··· Information provided ···

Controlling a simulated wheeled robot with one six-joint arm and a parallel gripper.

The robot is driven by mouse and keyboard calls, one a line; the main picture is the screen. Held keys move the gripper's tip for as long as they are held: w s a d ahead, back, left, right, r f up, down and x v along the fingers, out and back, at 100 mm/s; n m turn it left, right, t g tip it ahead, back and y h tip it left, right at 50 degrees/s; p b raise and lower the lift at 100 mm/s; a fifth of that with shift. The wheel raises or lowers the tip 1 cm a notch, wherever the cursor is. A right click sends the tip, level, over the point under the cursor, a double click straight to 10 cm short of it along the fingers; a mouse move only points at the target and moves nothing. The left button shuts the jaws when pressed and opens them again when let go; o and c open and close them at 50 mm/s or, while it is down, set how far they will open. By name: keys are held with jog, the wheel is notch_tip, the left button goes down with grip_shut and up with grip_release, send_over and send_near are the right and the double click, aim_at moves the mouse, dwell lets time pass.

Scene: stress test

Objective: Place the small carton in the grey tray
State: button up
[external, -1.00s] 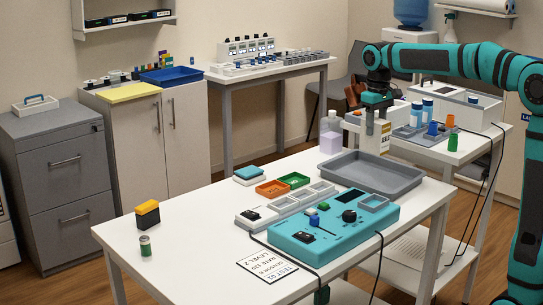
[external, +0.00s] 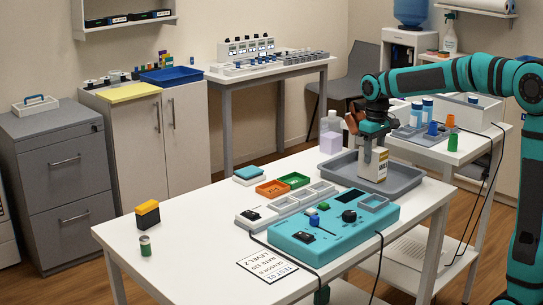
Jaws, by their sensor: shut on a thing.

···

Set exercise
Make an exact reproduction of the listing above, without any pictures.

Result of this task
Controlling a simulated wheeled robot with one six-joint arm and a parallel gripper.

The robot is driven by mouse and keyboard calls, one a line; the main picture is the screen. Held keys move the gripper's tip for as long as they are held: w s a d ahead, back, left, right, r f up, down and x v along the fingers, out and back, at 100 mm/s; n m turn it left, right, t g tip it ahead, back and y h tip it left, right at 50 degrees/s; p b raise and lower the lift at 100 mm/s; a fifth of that with shift. The wheel raises or lowers the tip 1 cm a notch, wherever the cursor is. A right click sends the tip, level, over the point under the cursor, a double click straight to 10 cm short of it along the fingers; a mouse move only points at the target and moves nothing. The left button shuts the jaws when pressed and opens them again when let go; o and c open and close them at 50 mm/s or, while it is down, set how far they will open. By name: keys are held with jog, the wheel is notch_tip, the left button goes down with grip_shut and up with grip_release, send_over and send_near are the right and the double click, aim_at moves the mouse, dwell lets time pass.

Scene: stress test

Objective: Place the small carton in the grey tray
State: button up
[external, -1.00s] 
[external, +0.00s] 
Jaws, by their sensor: shut on a thing.

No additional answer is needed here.